Problem requirements »
Every line in the listing below from the one with "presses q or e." through the one with "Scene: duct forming" is to be reproduced exactly, both ends included; leave out the rest.
------
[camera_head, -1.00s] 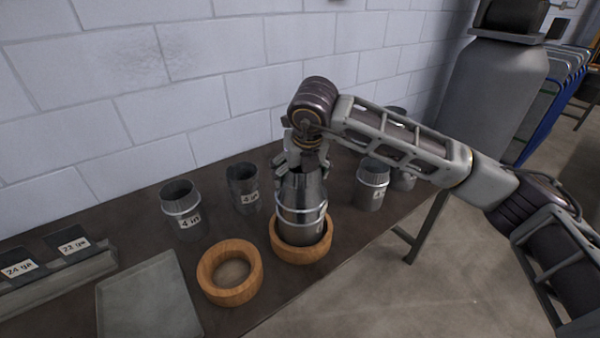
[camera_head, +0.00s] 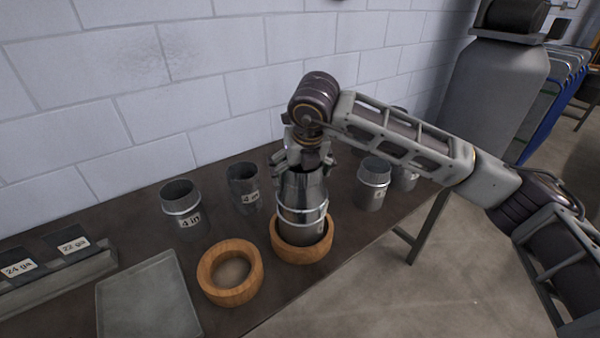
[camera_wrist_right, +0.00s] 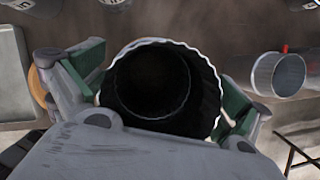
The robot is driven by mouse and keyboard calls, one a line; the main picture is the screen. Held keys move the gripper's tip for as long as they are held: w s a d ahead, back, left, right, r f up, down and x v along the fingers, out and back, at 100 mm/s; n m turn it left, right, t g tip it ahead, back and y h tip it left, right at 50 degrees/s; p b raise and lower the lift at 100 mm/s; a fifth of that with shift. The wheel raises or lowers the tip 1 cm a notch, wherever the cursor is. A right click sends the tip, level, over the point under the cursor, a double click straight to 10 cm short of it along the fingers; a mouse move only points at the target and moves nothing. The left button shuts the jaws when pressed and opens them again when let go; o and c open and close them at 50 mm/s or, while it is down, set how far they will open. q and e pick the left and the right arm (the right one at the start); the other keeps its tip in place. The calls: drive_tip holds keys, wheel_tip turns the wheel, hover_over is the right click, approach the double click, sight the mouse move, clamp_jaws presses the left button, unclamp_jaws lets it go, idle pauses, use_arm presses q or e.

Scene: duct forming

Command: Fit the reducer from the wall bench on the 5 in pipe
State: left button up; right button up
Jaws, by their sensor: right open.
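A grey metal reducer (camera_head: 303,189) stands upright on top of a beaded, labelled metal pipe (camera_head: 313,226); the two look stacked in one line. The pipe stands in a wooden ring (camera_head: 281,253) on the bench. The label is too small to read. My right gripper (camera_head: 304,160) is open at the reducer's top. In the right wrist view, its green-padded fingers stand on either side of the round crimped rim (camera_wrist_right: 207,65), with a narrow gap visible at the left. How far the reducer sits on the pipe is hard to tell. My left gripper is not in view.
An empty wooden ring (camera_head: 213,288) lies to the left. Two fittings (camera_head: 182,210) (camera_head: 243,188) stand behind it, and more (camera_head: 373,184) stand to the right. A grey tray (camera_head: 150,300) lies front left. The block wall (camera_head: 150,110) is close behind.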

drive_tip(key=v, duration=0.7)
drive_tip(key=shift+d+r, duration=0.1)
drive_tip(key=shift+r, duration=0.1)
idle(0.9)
------
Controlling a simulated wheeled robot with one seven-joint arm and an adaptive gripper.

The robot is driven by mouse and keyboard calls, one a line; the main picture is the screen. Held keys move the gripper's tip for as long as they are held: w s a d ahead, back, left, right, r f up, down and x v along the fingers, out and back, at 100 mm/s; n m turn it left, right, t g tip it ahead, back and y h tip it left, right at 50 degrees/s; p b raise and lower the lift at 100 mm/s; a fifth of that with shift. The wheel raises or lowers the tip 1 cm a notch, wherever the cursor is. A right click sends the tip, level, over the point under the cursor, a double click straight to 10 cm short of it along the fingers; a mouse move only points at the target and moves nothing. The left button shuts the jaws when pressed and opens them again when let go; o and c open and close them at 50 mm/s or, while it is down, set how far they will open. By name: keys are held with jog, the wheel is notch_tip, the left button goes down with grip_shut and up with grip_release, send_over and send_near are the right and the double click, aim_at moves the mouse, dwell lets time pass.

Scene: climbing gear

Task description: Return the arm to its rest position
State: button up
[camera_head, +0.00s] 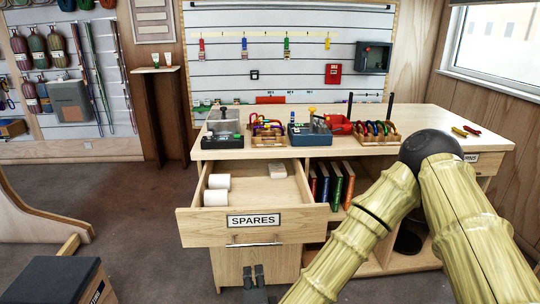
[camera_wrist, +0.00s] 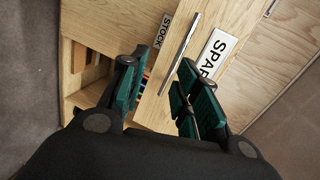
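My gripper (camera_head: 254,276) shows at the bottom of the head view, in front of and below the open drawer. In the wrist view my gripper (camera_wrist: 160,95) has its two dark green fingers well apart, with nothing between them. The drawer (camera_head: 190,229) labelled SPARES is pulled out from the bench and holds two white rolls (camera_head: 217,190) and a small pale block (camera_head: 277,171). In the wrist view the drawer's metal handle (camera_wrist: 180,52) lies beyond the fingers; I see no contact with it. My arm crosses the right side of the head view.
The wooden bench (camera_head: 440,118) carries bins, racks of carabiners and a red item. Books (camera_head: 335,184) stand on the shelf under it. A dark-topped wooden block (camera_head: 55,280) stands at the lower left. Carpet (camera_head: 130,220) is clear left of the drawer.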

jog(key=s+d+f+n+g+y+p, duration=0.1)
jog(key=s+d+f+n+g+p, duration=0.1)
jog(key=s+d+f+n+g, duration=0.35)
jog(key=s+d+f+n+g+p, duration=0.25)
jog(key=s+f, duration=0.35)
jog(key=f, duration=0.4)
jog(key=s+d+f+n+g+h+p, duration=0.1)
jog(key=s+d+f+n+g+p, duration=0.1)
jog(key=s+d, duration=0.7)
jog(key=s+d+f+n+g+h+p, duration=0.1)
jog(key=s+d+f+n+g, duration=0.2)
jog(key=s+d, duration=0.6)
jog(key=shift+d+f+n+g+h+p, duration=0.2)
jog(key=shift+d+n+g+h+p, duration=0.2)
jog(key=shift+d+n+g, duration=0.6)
------
Answer for the task »
The robot is driven by mouse and keyboard calls, one a line; the main picture is the screen. Held keys move the gripper's tip for as long as they are held: w s a d ahead, back, left, right, r f up, down and x v along the fingers, out and back, at 100 mm/s; n m turn it left, right, t g tip it ahead, back and y h tip it left, right at 50 degrees/s; p b raise and lower the lift at 100 mm/s; a fifth of that with shift. The wheel raises or lowers the tip 1 cm a notch, wherever the cursor is. A right click sends the tip, level, over the point under the cursor, a double click straight to 10 cm short of it along the fingers; a mouse move only points at the target and moves nothing. The left button shuts the jaws when pressed and opens them again when let go; o and c open and close them at 50 mm/s or, while it is down, set how far they will open. q and e pick the left and the right arm (the right one at the start); the other keeps its tip in place. The calls: drive_tip holds keys, wheel_tip turns the wheel, hover_over is the right click, approach the double click, sight the mouse move, clamp_jaws presses the left button, unclamp_jaws lets it go, idle pauses, use_arm presses q or e.

Scene: duct forming

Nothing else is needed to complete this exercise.